### THE EXERCISE
Give back the entire listing verbatim.

### DATA SECTION

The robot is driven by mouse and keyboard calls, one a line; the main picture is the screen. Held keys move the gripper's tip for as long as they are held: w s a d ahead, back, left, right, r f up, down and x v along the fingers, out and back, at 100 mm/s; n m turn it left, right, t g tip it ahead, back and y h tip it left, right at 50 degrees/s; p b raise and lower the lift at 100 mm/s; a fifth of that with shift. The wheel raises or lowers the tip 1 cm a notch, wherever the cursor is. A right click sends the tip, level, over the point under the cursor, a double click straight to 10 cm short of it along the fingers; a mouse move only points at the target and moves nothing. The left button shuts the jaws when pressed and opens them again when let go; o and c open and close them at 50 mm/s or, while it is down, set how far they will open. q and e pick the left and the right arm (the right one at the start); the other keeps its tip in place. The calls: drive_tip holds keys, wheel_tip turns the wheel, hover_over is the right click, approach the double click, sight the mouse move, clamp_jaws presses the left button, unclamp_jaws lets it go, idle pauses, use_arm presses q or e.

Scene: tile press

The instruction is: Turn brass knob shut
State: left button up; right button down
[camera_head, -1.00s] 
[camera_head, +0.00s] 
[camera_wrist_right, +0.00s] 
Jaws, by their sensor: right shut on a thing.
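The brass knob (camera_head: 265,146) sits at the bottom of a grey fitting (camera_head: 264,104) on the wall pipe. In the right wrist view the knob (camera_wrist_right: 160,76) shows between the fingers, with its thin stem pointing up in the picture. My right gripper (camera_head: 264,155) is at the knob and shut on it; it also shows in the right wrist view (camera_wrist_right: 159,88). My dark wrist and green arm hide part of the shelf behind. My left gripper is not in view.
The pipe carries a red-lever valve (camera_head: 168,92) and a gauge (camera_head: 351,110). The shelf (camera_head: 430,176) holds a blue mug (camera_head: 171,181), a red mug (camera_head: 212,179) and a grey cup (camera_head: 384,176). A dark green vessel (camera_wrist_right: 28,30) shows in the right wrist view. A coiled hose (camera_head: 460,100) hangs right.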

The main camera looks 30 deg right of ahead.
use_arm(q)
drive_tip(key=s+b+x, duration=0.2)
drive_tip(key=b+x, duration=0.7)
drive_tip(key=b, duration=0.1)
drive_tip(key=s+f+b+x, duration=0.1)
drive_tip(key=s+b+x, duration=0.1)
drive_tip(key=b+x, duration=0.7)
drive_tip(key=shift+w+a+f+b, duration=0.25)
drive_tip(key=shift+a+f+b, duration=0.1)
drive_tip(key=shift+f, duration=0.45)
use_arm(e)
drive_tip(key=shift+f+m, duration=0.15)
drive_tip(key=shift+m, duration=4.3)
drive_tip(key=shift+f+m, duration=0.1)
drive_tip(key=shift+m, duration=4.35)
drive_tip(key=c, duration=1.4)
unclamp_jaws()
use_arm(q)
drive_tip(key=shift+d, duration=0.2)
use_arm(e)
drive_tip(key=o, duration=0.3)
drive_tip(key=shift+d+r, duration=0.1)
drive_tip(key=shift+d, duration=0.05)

### ANSWER TO THE PROBLEM
The robot is driven by mouse and keyboard calls, one a line; the main picture is the screen. Held keys move the gripper's tip for as long as they are held: w s a d ahead, back, left, right, r f up, down and x v along the fingers, out and back, at 100 mm/s; n m turn it left, right, t g tip it ahead, back and y h tip it left, right at 50 degrees/s; p b raise and lower the lift at 100 mm/s; a fifth of that with shift. The wheel raises or lowers the tip 1 cm a notch, wherever the cursor is. A right click sends the tip, level, over the point under the cursor, a double click straight to 10 cm short of it along the fingers; a mouse move only points at the target and moves nothing. The left button shuts the jaws when pressed and opens them again when let go; o and c open and close them at 50 mm/s or, while it is down, set how far they will open. q and e pick the left and the right arm (the right one at the start); the other keeps its tip in place. The calls: drive_tip holds keys, wheel_tip turns the wheel, hover_over is the right click, approach the double click, sight the mouse move, clamp_jaws presses the left button, unclamp_jaws lets it go, idle pauses, use_arm presses q or e.

Scene: tile press

The instruction is: Turn brass knob shut
State: left button up; right button down
[camera_head, -1.00s] 
[camera_head, +0.00s] 
[camera_wrist_right, +0.00s] 
Jaws, by their sensor: right shut on a thing.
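The brass knob (camera_head: 265,146) sits at the bottom of a grey fitting (camera_head: 264,104) on the wall pipe. In the right wrist view the knob (camera_wrist_right: 160,76) shows between the fingers, with its thin stem pointing up in the picture. My right gripper (camera_head: 264,155) is at the knob and shut on it; it also shows in the right wrist view (camera_wrist_right: 159,88). My dark wrist and green arm hide part of the shelf behind. My left gripper is not in view.
The pipe carries a red-lever valve (camera_head: 168,92) and a gauge (camera_head: 351,110). The shelf (camera_head: 430,176) holds a blue mug (camera_head: 171,181), a red mug (camera_head: 212,179) and a grey cup (camera_head: 384,176). A dark green vessel (camera_wrist_right: 28,30) shows in the right wrist view. A coiled hose (camera_head: 460,100) hangs right.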

The main camera looks 30 deg right of ahead.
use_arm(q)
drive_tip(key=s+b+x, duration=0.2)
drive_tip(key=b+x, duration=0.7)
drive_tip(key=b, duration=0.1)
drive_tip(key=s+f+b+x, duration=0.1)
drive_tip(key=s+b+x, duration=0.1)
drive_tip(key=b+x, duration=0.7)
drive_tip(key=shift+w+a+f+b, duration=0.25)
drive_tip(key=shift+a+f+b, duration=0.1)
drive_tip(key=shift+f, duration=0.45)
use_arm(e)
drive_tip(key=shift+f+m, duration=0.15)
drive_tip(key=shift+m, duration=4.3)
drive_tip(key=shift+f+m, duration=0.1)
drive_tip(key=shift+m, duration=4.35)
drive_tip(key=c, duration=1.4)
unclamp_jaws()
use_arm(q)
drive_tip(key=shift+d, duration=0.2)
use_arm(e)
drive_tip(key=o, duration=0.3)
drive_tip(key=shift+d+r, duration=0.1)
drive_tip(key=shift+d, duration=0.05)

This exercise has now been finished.